Father Schall was “one of the great treasures of American Catholic academics,” a writer for Catholic News Service once wrote in reviewing two of his more than 30 books: “The Sum Total of Human Happiness” and “The Life of the Mind: On the Joys and Travails of Thinking,” published in 2006.

“Throughout his career, Father Schall has been a champion of the traditional liberal arts education, with much of his work dedicated to remedying the gaps in college-level curricula that can leave even the most impressively credentialed among us strangers to history’s greatest intellects,” the reviewer said.

Besides his books, Father Schall edited or co-edited eight other volumes, wrote several pamphlets and authored essays that appeared in numerous publications, including the St. Austin Review, Homiletic and Pastoral Review, and the National Review.

James Vincent Schall was born Jan. 20, 1928, in Pocahontas, Iowa. He was educated in public schools, graduating in 1945 from Knoxville (Iowa) High School.

He was in the U.S. Army from 1946 to 1947 and joined the California province of the Society of Jesus in 1948. He attended Santa Clara University in California, then earned a master of arts degree in philosophy from Gonzaga University in 1955. Five years later he earned a doctorate in political theory from Georgetown University. He was ordained a priest in 1963. A year later, he earned a master’s degree in sacred theology from Santa Clara University.

Father Schall was a member of the faculty of the Institute of Social Sciences at the Pontifical Gregorian University in Rome, 1964-77, and a member of the Government Department at the University of San Francisco, 1968-77.

Among the sources for many of the priest’s lectures were Scripture, Aristotle, Plato, Cicero, St. Augustine, St. Thomas Aquinas, G.K. Chesterton and Pope Benedict XVI. He strongly supported the pope’s critique of Western culture which categorizes it as a “dictatorship of relativism.”

“We are living in a time where the logic of disorder is at work, rejecting systematically the logic of being a human being,” Father Schall once wrote.

Father Schall was considered an expert on Chesterton; the priest edited two volumes of Chesterton’s collected works and wrote his own volume of essays on the famous Catholic convert.

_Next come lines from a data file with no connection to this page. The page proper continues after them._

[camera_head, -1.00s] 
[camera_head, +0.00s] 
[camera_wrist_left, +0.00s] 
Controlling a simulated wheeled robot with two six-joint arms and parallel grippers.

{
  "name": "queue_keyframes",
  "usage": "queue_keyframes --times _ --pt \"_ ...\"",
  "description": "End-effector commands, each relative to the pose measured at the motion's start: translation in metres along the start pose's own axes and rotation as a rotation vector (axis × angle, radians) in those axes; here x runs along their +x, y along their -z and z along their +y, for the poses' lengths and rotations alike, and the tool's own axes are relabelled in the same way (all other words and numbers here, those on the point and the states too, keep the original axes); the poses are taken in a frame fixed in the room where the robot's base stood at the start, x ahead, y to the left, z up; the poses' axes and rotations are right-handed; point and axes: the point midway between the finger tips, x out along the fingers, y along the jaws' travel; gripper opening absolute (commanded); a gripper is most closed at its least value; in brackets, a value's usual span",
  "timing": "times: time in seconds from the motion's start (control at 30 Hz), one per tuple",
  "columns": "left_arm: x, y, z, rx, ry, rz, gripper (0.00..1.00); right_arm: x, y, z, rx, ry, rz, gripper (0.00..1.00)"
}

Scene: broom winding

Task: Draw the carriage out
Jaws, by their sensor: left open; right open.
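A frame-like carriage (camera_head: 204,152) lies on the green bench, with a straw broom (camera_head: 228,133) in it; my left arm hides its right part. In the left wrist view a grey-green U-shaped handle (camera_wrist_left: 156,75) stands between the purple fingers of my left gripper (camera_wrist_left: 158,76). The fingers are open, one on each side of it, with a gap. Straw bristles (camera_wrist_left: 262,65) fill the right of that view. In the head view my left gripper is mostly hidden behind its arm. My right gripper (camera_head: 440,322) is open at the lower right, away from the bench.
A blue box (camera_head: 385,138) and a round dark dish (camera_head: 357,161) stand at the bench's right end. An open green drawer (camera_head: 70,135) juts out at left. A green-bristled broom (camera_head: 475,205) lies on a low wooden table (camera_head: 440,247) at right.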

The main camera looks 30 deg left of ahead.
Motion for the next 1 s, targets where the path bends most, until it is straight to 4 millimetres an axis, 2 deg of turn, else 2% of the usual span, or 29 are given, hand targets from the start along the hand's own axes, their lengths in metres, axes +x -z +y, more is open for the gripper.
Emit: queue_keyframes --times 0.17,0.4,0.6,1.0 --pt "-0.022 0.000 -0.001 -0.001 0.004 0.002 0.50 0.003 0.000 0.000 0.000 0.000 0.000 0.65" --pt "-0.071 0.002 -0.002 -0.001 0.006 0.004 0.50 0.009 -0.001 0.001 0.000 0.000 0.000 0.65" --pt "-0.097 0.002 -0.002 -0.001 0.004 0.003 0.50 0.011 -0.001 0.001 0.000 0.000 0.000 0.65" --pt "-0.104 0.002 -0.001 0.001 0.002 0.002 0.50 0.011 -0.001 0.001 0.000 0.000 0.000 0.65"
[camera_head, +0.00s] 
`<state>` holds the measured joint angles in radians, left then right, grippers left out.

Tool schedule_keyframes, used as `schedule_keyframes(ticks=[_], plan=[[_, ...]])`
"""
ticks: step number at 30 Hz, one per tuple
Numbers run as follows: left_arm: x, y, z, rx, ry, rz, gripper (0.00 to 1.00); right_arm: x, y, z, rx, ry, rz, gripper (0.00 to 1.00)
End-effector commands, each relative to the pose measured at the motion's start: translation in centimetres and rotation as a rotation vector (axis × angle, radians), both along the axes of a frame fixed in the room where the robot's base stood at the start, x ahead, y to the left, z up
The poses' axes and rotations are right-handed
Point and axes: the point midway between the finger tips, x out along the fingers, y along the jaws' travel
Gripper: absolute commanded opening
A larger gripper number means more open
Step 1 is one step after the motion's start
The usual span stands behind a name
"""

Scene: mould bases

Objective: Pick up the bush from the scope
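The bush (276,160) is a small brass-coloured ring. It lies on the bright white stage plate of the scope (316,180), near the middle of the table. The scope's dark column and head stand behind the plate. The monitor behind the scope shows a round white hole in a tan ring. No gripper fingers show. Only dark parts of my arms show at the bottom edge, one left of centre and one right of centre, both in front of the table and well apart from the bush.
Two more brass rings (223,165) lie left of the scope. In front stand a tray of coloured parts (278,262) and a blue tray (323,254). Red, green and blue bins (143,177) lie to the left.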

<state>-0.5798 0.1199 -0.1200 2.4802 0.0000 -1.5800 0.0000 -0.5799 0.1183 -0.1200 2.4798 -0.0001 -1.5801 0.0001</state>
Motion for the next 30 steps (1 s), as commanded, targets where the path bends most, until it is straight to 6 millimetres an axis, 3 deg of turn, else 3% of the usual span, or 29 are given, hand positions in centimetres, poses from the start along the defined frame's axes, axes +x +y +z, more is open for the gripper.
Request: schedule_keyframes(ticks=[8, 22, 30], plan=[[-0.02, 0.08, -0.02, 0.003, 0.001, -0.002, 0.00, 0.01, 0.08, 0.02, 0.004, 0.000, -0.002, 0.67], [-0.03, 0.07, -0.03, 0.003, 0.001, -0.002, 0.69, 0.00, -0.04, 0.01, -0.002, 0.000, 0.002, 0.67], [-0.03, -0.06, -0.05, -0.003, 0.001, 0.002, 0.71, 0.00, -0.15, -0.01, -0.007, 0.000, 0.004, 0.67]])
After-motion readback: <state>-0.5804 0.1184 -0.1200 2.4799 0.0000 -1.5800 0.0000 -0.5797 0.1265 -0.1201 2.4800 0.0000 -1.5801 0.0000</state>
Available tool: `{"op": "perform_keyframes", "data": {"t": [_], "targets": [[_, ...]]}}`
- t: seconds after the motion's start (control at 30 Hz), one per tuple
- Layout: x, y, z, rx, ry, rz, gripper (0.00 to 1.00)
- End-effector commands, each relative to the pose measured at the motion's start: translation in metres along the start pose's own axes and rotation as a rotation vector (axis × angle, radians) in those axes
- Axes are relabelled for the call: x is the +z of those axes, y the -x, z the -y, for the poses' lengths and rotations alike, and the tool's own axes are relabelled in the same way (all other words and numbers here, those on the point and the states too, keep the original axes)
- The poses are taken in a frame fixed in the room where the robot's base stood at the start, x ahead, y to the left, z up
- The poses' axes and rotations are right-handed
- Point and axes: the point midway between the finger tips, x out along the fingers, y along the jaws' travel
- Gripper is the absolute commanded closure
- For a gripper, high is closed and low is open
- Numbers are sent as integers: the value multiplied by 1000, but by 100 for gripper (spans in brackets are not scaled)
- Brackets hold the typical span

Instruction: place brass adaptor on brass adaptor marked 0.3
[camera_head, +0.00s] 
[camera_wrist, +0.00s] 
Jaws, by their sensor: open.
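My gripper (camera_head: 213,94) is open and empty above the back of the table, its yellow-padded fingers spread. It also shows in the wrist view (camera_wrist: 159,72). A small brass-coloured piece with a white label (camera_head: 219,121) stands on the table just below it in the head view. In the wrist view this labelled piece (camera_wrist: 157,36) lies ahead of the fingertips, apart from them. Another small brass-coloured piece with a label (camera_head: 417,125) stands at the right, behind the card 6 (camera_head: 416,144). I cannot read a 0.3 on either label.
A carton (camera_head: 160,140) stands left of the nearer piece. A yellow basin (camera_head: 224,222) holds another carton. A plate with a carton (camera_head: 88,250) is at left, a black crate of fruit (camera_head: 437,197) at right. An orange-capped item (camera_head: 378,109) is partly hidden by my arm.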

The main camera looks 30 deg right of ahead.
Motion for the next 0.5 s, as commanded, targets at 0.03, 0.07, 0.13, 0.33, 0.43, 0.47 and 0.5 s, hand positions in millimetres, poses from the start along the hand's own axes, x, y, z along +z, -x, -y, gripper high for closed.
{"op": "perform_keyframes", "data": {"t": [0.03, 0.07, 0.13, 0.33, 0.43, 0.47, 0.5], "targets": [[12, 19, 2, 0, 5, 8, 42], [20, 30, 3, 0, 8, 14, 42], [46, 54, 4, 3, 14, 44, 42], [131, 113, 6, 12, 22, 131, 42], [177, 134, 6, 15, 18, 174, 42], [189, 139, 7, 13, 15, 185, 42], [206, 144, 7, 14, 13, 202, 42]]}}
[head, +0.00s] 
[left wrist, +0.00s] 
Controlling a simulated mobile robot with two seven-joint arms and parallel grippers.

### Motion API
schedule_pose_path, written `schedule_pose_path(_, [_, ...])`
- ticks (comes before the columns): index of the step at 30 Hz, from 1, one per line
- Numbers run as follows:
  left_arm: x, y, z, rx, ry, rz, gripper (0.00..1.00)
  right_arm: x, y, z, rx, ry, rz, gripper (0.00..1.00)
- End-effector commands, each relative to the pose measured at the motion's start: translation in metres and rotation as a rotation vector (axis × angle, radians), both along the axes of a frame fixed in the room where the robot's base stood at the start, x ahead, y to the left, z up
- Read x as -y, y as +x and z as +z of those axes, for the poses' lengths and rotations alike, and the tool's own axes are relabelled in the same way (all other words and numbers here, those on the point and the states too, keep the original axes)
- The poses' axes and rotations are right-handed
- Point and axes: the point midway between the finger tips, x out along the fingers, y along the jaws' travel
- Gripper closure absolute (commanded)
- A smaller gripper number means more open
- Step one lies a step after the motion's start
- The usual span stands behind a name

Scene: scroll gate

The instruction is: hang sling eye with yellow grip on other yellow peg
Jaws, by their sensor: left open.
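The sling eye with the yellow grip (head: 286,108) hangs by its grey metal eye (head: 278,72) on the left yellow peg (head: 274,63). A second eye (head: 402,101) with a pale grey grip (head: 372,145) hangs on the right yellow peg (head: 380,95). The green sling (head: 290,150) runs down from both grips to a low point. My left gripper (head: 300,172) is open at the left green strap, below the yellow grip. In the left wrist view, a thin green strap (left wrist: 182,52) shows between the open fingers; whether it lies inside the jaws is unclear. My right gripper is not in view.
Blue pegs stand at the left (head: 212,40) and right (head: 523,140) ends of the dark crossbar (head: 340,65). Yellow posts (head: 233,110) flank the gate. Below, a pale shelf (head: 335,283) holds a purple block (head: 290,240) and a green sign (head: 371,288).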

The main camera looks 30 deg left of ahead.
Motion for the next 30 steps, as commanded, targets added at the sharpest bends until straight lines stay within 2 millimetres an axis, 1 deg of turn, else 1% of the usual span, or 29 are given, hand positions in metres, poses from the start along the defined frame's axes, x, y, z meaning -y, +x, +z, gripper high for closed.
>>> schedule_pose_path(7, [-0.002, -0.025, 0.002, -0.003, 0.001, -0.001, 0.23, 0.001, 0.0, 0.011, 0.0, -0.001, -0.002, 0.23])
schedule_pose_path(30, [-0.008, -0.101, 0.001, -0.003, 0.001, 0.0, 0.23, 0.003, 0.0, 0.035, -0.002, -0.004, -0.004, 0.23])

He joined the faculty of Georgetown in 1977. Among his numerous honors, he was presented the Edward B. Bunn, SJ, Award for Faculty Excellence by the senior class in the College of Arts and Sciences at Georgetown in 1993, 2004 and 2010. He was named to the 1997-98 John Templeton Foundation Honor Roll of outstanding professors.

He was on the faculty of the Wyoming School of Catholic Thought held in August 2003. Run under the auspices of the Wyoming Catholic College of the Cheyenne Diocese, the school offers university-level theology classes to church leaders “seeking a revival of Catholic culture and an antidote to the culture of death.”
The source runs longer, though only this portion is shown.